- **CHALLENGE**
Extract all lines from the data beneath that include the word "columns".

- **DATA BLOCK**
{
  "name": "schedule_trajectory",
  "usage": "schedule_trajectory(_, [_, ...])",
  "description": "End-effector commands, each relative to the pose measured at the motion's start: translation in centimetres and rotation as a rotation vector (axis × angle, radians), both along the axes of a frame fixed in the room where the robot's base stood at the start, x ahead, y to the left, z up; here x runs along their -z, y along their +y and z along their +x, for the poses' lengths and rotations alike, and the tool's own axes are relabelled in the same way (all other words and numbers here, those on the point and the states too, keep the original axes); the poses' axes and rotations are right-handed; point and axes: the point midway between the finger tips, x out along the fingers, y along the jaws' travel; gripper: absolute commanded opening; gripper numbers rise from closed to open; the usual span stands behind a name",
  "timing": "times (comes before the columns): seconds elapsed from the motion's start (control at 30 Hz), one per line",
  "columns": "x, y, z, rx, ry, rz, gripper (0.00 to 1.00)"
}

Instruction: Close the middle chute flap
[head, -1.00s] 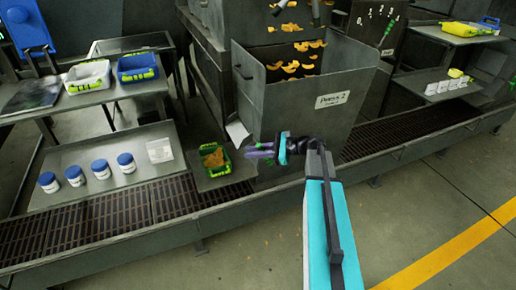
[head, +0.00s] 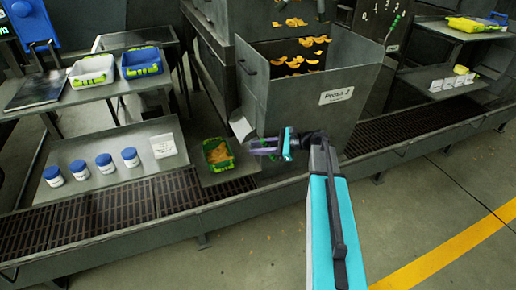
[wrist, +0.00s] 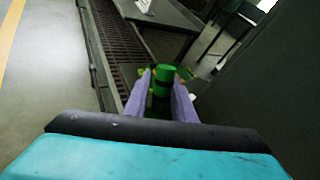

- **REPLY TO THE EXERCISE**
  "timing": "times (comes before the columns): seconds elapsed from the motion's start (control at 30 Hz), one per line",
  "columns": "x, y, z, rx, ry, rz, gripper (0.00 to 1.00)"

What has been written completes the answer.